* start Given material *

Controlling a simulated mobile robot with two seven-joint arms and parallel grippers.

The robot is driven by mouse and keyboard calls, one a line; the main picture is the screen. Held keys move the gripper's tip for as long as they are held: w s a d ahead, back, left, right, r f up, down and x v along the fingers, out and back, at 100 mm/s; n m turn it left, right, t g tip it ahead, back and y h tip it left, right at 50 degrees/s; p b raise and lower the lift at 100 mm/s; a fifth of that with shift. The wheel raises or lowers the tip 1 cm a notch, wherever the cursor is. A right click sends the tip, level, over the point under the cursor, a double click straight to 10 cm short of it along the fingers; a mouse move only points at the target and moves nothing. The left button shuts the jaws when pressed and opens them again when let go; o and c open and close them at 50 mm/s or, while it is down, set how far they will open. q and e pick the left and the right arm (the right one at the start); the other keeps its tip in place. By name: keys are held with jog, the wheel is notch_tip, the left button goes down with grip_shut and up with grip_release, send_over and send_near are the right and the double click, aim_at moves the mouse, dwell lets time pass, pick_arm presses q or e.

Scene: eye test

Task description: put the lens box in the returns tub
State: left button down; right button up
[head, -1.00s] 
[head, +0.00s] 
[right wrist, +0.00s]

* end Given material *

Work to do -> Repeat only the lines from the one holding "State: left button down; right button up" through the last line of the data.

Task result ->
State: left button down; right button up
[head, -1.00s] 
[head, +0.00s] 
[right wrist, +0.00s]

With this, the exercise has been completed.